In den Augen von Anja Weisgerber (CSU) weicht die Bundesregierung in ihrer Zielsetzung nicht von der Opposition ab: "Die Bundesregierung handelt und schlägt konkrete Klimaschutzmaßnahmen vor." Deshalb sei es "einerlei, ob Gesetz oder Klimaschutzplan: Was zählt ist das Ergebnis." Ihre Fraktionskollegin Herlind Gundelach (CDU) betonte, dass die Regierung gerade im Bereich der Energieeffizienz viel tue. Unter anderem wolle sie die KfW-Programme zur Gebäudesanierung ausbauen und verstetigen.
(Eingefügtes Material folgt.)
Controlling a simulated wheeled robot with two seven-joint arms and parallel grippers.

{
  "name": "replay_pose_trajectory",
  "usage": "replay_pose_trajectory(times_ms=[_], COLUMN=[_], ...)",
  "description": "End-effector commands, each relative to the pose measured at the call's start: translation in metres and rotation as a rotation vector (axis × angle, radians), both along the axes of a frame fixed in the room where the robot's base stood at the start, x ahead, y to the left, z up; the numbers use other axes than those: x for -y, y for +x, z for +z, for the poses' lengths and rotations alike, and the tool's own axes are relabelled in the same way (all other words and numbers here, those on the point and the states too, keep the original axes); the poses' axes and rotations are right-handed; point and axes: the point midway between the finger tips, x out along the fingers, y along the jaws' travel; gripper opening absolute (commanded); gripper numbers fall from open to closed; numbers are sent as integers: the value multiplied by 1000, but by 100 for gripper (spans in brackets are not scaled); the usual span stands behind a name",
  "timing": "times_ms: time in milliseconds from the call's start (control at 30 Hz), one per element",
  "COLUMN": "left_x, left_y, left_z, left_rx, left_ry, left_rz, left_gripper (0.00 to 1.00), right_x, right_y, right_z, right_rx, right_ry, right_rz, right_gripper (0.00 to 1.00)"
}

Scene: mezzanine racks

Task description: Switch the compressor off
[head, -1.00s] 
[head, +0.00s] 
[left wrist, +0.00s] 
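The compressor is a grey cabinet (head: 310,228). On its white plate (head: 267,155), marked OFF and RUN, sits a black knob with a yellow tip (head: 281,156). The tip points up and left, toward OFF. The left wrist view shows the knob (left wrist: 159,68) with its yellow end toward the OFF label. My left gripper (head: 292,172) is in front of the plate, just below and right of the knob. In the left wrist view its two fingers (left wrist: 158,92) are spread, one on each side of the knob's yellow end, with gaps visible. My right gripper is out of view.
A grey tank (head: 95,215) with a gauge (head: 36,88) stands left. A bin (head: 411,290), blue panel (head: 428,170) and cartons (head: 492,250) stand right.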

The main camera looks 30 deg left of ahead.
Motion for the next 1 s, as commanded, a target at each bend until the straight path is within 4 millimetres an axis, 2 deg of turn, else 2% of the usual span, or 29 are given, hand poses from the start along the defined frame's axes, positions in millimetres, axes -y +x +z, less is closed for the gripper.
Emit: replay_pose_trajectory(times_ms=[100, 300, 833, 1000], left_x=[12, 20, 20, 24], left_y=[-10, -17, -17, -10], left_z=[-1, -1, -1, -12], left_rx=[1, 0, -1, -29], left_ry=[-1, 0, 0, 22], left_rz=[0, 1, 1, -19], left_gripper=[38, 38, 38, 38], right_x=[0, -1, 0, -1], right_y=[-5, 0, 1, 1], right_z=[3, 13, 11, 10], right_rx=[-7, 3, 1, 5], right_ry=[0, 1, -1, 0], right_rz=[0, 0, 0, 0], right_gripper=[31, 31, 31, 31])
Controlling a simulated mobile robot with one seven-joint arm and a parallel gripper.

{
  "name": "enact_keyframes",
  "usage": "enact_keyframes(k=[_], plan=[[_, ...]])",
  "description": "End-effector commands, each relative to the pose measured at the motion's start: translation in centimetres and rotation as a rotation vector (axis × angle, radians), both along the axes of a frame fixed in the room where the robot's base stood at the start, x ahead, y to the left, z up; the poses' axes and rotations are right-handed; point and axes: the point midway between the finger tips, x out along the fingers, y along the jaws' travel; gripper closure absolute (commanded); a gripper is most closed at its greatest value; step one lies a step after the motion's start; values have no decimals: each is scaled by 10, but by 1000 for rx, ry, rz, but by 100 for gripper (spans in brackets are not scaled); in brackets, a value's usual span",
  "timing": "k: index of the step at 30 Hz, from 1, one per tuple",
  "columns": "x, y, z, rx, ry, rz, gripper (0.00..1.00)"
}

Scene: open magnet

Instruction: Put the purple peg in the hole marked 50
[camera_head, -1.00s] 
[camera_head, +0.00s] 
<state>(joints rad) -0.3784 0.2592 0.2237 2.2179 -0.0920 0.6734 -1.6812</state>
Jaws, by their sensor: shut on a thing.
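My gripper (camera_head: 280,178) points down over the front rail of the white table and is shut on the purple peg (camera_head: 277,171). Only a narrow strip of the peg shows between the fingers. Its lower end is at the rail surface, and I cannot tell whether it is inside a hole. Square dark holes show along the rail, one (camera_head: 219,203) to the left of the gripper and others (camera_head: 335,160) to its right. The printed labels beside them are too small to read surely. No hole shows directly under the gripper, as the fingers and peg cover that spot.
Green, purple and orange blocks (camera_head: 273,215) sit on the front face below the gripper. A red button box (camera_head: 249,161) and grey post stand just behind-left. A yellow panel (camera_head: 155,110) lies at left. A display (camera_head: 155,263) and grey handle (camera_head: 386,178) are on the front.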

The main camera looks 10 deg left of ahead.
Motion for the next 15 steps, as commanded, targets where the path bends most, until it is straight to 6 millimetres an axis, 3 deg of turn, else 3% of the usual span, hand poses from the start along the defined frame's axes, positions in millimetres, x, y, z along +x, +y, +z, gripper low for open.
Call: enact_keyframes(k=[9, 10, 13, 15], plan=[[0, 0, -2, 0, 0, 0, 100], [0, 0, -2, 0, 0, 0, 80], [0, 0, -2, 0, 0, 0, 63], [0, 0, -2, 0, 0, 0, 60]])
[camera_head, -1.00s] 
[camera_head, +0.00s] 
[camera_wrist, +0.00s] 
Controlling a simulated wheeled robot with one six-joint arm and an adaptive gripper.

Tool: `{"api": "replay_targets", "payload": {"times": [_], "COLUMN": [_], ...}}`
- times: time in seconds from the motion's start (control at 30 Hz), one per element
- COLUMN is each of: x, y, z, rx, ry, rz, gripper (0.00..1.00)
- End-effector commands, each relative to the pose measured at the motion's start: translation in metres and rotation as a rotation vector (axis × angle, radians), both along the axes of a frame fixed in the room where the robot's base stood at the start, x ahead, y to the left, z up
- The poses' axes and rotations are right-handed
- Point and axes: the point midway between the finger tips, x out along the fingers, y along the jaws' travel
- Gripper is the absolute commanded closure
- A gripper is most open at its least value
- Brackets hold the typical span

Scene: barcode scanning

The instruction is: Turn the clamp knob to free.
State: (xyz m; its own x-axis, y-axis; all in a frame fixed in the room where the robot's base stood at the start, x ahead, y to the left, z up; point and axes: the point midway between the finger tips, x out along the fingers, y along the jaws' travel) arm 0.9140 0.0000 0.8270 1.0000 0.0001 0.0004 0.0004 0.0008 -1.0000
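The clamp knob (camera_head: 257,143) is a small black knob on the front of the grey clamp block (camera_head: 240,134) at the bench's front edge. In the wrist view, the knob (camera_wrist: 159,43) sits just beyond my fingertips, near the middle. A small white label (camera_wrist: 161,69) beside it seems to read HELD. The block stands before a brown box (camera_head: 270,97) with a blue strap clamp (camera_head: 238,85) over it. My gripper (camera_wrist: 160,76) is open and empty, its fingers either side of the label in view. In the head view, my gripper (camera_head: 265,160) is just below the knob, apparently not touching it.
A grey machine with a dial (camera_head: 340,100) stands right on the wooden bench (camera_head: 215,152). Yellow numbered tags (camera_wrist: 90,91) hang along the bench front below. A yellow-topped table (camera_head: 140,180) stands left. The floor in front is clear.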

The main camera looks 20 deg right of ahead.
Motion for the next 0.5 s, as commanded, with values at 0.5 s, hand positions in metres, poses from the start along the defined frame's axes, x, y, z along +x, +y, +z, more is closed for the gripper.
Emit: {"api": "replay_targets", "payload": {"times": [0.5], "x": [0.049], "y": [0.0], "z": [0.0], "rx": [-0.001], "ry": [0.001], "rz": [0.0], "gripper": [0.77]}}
Die Frist zur Umsetzung der sehr komplexen EU-Energieeffizienrichtlinie nannte sie jedoch "sehr ambitioniert". Auch andere EU-Länder seien damit nicht viel weiter als Deutschland.

Julia Verlinden (Grüne) meinte, die Bundesregierung riskiere so ein Vertragsverletzungsverfahren aus Brüssel "wegen Untätigkeit beim Energiesparen". Dabei brüste sie sich gerne damit, "Effizienzweltmeister" zu sein. "Weltmeisterschaften kann man aber nur gewinnen mit kontinuierlichem Training, klugen Strategien und schneller Reaktion", betonte Verlinden.